BEGIN Source excerpt
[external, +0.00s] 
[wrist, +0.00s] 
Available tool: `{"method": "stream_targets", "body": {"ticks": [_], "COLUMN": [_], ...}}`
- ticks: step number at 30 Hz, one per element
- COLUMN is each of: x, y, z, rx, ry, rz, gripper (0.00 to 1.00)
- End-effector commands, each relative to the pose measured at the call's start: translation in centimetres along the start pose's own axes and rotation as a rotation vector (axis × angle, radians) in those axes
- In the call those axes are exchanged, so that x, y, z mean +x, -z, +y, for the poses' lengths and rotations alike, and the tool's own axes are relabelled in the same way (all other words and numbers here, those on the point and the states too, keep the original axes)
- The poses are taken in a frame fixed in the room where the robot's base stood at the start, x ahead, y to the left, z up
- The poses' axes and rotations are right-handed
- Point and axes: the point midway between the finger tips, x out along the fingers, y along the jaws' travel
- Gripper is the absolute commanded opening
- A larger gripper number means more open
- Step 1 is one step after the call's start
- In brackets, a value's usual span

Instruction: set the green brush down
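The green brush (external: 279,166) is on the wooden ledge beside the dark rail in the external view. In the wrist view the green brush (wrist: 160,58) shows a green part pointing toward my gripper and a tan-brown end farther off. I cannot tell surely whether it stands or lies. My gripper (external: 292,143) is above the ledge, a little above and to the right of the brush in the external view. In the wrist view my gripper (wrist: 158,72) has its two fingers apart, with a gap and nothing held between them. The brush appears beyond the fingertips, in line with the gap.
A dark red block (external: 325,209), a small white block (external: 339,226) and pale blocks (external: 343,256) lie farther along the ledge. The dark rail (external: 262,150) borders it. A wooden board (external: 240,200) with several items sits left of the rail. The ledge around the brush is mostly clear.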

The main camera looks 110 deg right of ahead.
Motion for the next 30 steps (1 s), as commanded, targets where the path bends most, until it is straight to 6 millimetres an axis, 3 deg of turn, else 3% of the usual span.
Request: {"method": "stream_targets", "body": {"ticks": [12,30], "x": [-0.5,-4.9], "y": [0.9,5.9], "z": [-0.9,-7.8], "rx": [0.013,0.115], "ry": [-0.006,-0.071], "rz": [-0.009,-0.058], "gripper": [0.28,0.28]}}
END Source excerpt
Problem to solve
Begin with the line containing "- A larger gripper number means more open", end with the line containing "- In brackets, a value's usual span", and repeat every line in that stretch exactly.

Complete response
- A larger gripper number means more open
- Step 1 is one step after the call's start
- In brackets, a value's usual span

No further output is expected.